Son of the Mask

When people decry the travesty of “Son of the Mask,” it is based on the supposition that “The Mask,” to which it is ostensibly a sequel, was a great film whose memory must be respected. But in fact that film was mediocre at best, being little more than an excuse for clown-man Jim Carrey to engage in his prancing and buffoonery that was, at that time (1994), just coming into vogue.

“Son of the Mask” is no better than that, except that instead of Jim Carrey’s clowning being the film’s raison d’etre, it is the sub-par mayhem of Jamie Kennedy and a computer-animated dog and baby that serve as centerpieces. The characters are just as flimsy, the plot just as contrived. But, directed by Lawrence Guterman (“Cats & Dogs”), it has moments of devilishly cartoonish whimsy.

Kennedy plays Tim Avery, an aspiring cartoonist who has a low-level job at an animation studio. He is married to Tonya (Traylor Howard — yes, I said TRAYLOR), who wants to have a baby with him. But Tim is too immature for that sort of thing, preferring to spend his hours playing GameBoy and teaching new tricks to his dog Otis. The thought of a baby terrifies him, just as the thought of someone like him fathering a baby should terrify you.

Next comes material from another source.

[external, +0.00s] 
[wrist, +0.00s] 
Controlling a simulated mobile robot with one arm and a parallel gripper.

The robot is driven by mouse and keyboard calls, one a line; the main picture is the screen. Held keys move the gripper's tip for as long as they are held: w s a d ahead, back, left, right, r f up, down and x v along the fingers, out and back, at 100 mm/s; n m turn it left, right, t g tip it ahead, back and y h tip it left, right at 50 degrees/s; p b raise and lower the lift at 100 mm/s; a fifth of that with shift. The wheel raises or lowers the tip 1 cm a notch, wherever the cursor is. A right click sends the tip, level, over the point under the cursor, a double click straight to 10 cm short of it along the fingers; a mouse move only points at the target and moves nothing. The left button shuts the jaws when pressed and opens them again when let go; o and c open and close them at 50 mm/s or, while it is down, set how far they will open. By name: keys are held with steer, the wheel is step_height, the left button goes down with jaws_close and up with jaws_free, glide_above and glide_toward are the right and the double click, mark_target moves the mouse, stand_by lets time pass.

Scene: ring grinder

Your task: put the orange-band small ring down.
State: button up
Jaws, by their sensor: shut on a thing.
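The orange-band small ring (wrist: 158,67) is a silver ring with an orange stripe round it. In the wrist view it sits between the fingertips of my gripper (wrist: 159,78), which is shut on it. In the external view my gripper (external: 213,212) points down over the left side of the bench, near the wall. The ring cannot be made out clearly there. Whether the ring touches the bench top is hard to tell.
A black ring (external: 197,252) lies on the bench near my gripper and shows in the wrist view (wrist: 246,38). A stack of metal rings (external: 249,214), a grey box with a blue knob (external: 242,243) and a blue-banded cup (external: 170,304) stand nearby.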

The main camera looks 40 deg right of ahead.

One night before going to a Halloween party, Tim puts on a wooden mask that Otis dragged home, and finds that it transforms him into an uninhibited, Id-centered madman capable of doing marvelously cartoonish things. He performs a big song-and-dance number that is supposed to be manic but that feels overworked, then comes home and has some carnal knowledge of the missus. When she gets pregnant — which she apparently discovers the very next day, which I don’t really get — the baby, having been conceived while Tim was under the influence of the mask, has all the powers of the mask.

Meanwhile, we learn the origin of the mask. It was created by Loki, the Norse god of mischief who is here played by Alan Cumming, which means he is fey and precious. Loki must retrieve his lost mask in order to stay in good graces with his father, Odin (Bob Hoskins). For real. I’m not making this up.

Anyway, Loki, being an idiot, stumbles around the world for nearly two years without any success — time enough for Tim and Tonya’s baby Alvey to be born and become about a year old, at which point he starts exhibiting signs of his mask powers. Tonya goes out of town for some reason and leaves Tim with Alvey, and Alvey gets an idea from watching cartoons: He’s going to do bizarre things when only his dad is around, so that Tim will think he’s hallucinating or going crazy. Meanwhile, Otis the dog digs up the mask, puts it on, and, jealous of the attention baby Alvey has been getting, plots to, um, destroy the baby. As in, kill him. I guess.

It becomes very cartoony at that point, and I don’t think we’re supposed to think too hard about the fact that a dog is trying to kill an infant. Otis gets a cartoon face when he has the mask on, and with Alvey dancing around and singing like the frog in that Warner Bros. cartoon (“Hello, my baby, hello, my honey, hello my rag-time gaaal!”), it’s easy enough to accept things as fanciful, not realistic.

In fact, while the movie is rather tiresome and aimless early on — Tim’s one night of mask-induced charisma makes him a hit around the office the next day, but then that story line is abandoned — it becomes fairly diverting once it settles into what it really is, i.e., a live-action cartoon. I hesitate to call the film “good,” because it’s still carelessly written, but it has bursts of semi-animated antics that may please youngsters.